Later on in the book, NOA creates a boat to transport his animals to a new, safer habitat, and some of the most striking pages are those where NOA, the animals and their boat are dwarfed by the seas and skies through which they sail, with Becker’s illustrations expanding from multiple smaller panels per page to full double-page spreads. Jeopardy is introduced in the form of storm and shipwreck, but rescue ultimately comes from an unexpected source. The ending is profoundly moving and uplifting.

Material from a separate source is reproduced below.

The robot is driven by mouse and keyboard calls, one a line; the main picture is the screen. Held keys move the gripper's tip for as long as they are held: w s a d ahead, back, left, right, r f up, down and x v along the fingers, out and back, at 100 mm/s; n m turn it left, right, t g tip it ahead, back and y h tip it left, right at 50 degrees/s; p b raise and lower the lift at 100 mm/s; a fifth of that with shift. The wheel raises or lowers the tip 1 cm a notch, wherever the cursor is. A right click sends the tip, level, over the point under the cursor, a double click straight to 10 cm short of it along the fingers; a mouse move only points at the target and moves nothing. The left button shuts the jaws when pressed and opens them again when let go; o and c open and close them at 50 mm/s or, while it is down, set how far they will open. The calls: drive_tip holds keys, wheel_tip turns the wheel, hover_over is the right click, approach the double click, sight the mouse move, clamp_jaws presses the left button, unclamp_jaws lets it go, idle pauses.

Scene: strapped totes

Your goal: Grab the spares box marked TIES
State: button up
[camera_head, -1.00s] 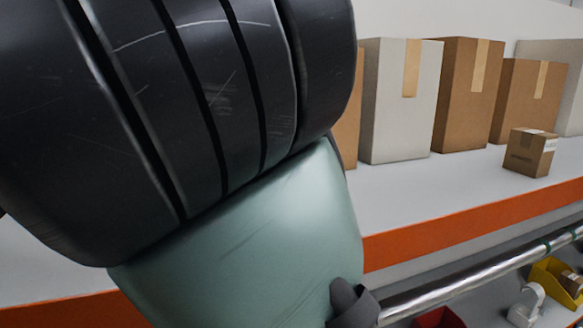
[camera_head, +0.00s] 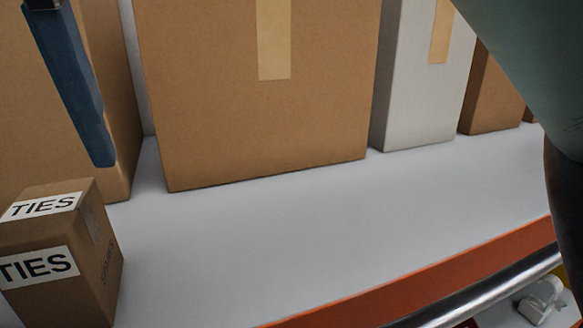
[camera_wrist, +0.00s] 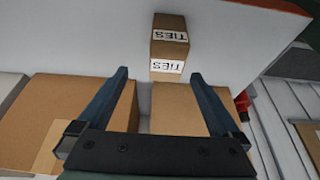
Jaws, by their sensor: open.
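The small brown TIES box (camera_head: 88,285) stands on the shelf at the lower left of the head view, cut off by the frame edge. White TIES labels show on its top and one side. In the wrist view the TIES box (camera_wrist: 168,50) lies just beyond the fingertips, roughly midway between them, with its lettering upside down. My gripper (camera_wrist: 159,73) is open and empty. In the head view one blue finger (camera_head: 78,90) hangs above and behind the box, apart from it in the picture; the other finger is out of frame.
Large brown cartons (camera_head: 260,125) and a pale carton (camera_head: 415,100) line the back of the shelf. Bare white shelf (camera_head: 280,220) lies right of the TIES box. The orange shelf edge (camera_head: 420,285) and a metal rail (camera_head: 490,290) run along the front.

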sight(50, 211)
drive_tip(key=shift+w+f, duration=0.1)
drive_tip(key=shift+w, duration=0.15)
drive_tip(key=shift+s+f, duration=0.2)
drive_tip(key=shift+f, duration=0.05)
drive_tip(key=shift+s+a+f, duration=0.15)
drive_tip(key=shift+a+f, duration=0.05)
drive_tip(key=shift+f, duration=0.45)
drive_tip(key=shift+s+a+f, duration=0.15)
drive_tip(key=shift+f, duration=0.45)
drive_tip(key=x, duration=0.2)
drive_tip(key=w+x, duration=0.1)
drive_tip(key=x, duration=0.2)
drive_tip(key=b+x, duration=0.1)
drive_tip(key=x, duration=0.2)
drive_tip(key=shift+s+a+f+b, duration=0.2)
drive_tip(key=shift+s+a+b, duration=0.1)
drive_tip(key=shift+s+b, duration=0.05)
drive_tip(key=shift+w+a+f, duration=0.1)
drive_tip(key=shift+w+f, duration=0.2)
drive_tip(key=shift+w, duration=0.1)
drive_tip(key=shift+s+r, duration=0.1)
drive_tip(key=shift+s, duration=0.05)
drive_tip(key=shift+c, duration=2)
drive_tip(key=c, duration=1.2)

This is a perfect story to tell without words, especially as it is seemingly set in a post-human (and perhaps post-language) world. Becker’s beautifully intricate watercolour and ink pictures reward careful examination as new details emerge on each re-reading. And it poses so many profound questions – from whether robots could ever be capable of the love demonstrated in this story to how the different animals are able to coexist peacefully with each other. Ecological concerns are, of course, at the heart of this book, and Becker forces readers to confront the consequences of climate change, whilst also suggesting that there can still be hope even after catastrophe and prompting us to think about actions we can take now to safeguard our natural world.

One of the joys of a book like this is that it could be used with a very wide range of ages at both primary and secondary level – Becker’s storytelling is sufficiently layered and complex that all children and young people (and adults) can respond to it on different levels. It would offer a rich stimulus for discussion or writing – or, indeed, for children to create their own wordless picture books.